É também neste sentido que o Diretório para o ministério e a vida dos presbíteros nos dá indicações como as seguintes, ligando a vida sacerdotal de cada presbítero à comunhão sacerdotal de todos: «O próprio presbítero é o primeiro e principal responsável da sua formação permanente.

De facto, sobre cada sacerdote incumbe o dever de ser fiel ao dom de Deus e ao dinamismo de conversão quotidiana que provém do mesmo dom.

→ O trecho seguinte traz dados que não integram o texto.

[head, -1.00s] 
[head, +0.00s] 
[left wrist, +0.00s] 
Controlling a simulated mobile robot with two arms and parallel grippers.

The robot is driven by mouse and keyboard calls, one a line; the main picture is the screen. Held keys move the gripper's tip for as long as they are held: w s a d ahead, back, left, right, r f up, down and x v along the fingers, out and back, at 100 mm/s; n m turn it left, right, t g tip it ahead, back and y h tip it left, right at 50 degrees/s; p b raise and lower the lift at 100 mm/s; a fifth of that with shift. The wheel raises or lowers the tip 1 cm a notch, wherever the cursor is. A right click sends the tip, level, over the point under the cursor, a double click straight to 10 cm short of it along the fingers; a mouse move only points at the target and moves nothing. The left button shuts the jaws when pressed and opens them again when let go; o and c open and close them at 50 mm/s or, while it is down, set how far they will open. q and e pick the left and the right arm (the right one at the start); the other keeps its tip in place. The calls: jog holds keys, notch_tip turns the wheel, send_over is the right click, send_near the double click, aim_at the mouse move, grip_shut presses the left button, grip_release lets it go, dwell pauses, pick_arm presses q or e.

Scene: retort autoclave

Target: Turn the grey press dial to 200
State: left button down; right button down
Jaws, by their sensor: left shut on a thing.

Tal dever deriva do facto de que ninguém pode substituir cada um dos presbíteros no “vigiar sobre si mesmo” (cf 1 Tim 4, 16)» (nº 87).

Mas para continuar mais adiante: «Em todos os aspetos da existência sacerdotal virão ao de cima os especiais vínculos de caridade apostólica, de ministério e de fraternidade, sobre os quais se funda a ajuda recíproca que os presbíteros darão uns aos outros. É desejável que cresça e se desenvolva a cooperação de todos os presbíteros no cuidado da sua vida espiritual e humana e bem assim no serviço ministerial» (nº 88).

E se tal indicava o Diretório há quase vinte anos, na esteira aliás do Vaticano II (cf. PO, 8), as condições atuais da nossa vida e diocese, caríssimos presbíteros, tornam tudo isto mais indispensável e premente. Recolhamos também nesse ponto a exortação do Papa Francisco na Missa de inauguração do pontificado: cuidemos de tudo, cuidemos de todos, cuidemos de nós, quais guardiões uns dos outros.

Sejamos mutuamente pastores de pastores, para todos sermos pastores do povo que nos é confiado, como este mesmo povo há de ser de algum modo pastor da criação inteira!

E façamo-lo humildemente, como quem acolhe e partilha o dom do próprio Deus. Porque há, urgentemente, uma boa nova a anunciar, de pobres para pobres, assim cumprindo a primeira bem-aventurança (cf. Mt 5, 3).